Quote the listing below in its entirety.

[START Available data]

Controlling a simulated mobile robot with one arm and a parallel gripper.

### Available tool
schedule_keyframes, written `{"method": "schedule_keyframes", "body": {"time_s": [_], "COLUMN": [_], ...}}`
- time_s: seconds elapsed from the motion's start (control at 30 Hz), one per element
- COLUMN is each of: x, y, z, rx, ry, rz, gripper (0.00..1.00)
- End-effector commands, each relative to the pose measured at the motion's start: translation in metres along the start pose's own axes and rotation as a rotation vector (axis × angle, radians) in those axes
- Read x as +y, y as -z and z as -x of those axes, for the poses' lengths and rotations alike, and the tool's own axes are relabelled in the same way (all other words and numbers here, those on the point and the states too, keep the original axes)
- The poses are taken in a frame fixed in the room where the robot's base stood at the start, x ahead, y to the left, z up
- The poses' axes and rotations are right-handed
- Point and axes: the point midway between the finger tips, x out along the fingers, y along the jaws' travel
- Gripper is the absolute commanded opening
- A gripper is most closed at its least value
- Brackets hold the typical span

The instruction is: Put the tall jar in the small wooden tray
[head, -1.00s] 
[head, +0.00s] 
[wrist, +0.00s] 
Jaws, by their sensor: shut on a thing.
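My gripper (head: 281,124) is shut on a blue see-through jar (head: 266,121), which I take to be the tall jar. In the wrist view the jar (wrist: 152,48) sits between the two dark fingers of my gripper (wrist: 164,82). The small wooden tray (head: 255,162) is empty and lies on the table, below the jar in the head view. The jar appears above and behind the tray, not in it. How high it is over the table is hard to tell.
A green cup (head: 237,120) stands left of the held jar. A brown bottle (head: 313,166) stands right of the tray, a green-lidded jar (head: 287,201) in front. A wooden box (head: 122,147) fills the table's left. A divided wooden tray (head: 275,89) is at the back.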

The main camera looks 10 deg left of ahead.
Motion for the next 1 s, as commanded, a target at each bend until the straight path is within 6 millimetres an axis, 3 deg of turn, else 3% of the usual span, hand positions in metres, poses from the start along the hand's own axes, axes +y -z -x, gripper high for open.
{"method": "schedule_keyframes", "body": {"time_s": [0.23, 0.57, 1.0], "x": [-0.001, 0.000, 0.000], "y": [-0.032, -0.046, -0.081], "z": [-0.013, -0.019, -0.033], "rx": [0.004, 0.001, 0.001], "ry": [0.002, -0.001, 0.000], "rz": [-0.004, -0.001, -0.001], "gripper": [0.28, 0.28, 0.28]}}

[END Available data]

- _Finished task_
Controlling a simulated mobile robot with one arm and a parallel gripper.

### Available tool
schedule_keyframes, written `{"method": "schedule_keyframes", "body": {"time_s": [_], "COLUMN": [_], ...}}`
- time_s: seconds elapsed from the motion's start (control at 30 Hz), one per element
- COLUMN is each of: x, y, z, rx, ry, rz, gripper (0.00..1.00)
- End-effector commands, each relative to the pose measured at the motion's start: translation in metres along the start pose's own axes and rotation as a rotation vector (axis × angle, radians) in those axes
- Read x as +y, y as -z and z as -x of those axes, for the poses' lengths and rotations alike, and the tool's own axes are relabelled in the same way (all other words and numbers here, those on the point and the states too, keep the original axes)
- The poses are taken in a frame fixed in the room where the robot's base stood at the start, x ahead, y to the left, z up
- The poses' axes and rotations are right-handed
- Point and axes: the point midway between the finger tips, x out along the fingers, y along the jaws' travel
- Gripper is the absolute commanded opening
- A gripper is most closed at its least value
- Brackets hold the typical span

The instruction is: Put the tall jar in the small wooden tray
[head, -1.00s] 
[head, +0.00s] 
[wrist, +0.00s] 
Jaws, by their sensor: shut on a thing.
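My gripper (head: 281,124) is shut on a blue see-through jar (head: 266,121), which I take to be the tall jar. In the wrist view the jar (wrist: 152,48) sits between the two dark fingers of my gripper (wrist: 164,82). The small wooden tray (head: 255,162) is empty and lies on the table, below the jar in the head view. The jar appears above and behind the tray, not in it. How high it is over the table is hard to tell.
A green cup (head: 237,120) stands left of the held jar. A brown bottle (head: 313,166) stands right of the tray, a green-lidded jar (head: 287,201) in front. A wooden box (head: 122,147) fills the table's left. A divided wooden tray (head: 275,89) is at the back.

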The main camera looks 10 deg left of ahead.
Motion for the next 1 s, as commanded, a target at each bend until the straight path is within 6 millimetres an axis, 3 deg of turn, else 3% of the usual span, hand positions in metres, poses from the start along the hand's own axes, axes +y -z -x, gripper high for open.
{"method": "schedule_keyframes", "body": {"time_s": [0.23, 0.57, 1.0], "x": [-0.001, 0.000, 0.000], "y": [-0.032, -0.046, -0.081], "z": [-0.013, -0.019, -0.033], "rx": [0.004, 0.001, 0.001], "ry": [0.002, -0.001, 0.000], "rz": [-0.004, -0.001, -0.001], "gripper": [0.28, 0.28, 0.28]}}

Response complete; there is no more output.